Portions of the sidewalks on both sides of the road are uprooted forcing walkers and joggers into the roadway where vehicles buzz by at 40 mph or possibly more.

But starting this week, the long-delayed Branch Boulevard sidewalk repair project is scheduled to get underway. The Nassau County capital improvement project is expected to cost $5000,000, according to County Legislator Howard Kopel (R-Lawrence).

“This is a major safety issue not to mention a quality of life issue,” said Kopel, who noted that pedestrians who walk on Branch Boulevard, especially Orthodox Jews on Saturday are vulnerable to the traffic that whizzes by.

The project is expected to be done in two phases, which will include the repair phase for the next six to eight weeks, then a tree-planting replacement phase that will either be done from Oct. 15 to Dec. 15 or April 15 to June 15, depending on when the initial phase is completed. Sidewalk repair will end at South Gate Drive off of Hungry Harbor Road in North Woodmere.

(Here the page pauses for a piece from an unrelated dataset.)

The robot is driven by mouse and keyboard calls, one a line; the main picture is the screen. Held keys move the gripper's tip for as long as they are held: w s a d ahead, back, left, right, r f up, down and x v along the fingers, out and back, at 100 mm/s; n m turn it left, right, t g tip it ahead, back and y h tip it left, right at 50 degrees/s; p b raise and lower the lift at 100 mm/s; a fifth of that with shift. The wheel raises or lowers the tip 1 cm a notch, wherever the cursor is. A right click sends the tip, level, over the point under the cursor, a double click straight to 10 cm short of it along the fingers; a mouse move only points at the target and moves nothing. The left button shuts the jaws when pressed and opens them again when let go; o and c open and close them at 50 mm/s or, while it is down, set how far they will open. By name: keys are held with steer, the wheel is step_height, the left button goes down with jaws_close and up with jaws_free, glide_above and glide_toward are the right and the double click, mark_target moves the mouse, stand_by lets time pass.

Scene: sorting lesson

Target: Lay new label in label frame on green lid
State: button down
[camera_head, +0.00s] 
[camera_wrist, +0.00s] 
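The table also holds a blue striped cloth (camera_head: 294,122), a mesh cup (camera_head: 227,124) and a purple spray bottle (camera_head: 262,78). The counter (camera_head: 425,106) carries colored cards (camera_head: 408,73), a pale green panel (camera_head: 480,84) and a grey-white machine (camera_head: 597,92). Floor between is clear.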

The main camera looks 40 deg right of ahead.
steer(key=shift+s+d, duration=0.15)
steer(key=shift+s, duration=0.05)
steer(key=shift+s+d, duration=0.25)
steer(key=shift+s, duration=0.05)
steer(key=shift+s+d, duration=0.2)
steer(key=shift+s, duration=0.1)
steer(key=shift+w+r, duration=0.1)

Trees were taken down on Tuesday. They are expected to be replaced with 12 to 15-feet high trees from a variety of species.

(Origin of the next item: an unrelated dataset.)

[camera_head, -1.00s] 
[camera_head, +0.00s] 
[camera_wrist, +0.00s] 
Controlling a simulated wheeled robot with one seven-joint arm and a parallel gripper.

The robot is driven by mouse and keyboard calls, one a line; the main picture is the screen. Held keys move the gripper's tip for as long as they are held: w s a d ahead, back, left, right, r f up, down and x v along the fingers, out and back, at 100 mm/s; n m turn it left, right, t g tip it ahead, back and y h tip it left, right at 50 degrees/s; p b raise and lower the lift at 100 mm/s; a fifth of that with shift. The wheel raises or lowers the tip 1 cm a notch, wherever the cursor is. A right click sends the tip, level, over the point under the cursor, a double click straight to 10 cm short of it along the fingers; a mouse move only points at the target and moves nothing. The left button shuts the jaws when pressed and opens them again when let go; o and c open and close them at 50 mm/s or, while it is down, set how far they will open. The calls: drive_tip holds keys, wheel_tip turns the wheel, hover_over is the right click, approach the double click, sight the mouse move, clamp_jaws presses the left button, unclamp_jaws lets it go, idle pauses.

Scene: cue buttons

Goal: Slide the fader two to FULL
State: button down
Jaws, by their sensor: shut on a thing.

A Hemlock Drive resident in Cedarhurst who asked to be identified as Mr. Ackerman, an observant Jew, who walks Branch Boulevard with his wife and young child, said that the sidewalks have been in this condition for many years and it is just a disaster waiting to happen as a high a high volume of vehicles travel on Branch as it is, “the gateway to Queens, Valley Stream and to home, and it is very dangerous.”

“It is horrible, you try to walk on the sidewalks with a stroller and it is impassable,” he said as he stood outside his home looking toward Branch Boulevard. “On Saturdays everybody that goes to synagogue cuts down through Branch Boulevard.”

The problem is so acute it was spotlighted in a 2009 Herald article “A safety risk?” where a number of people noted the hazard of having a high number of people walking in the street due to the sidewalks poor condition as vehicles speed by.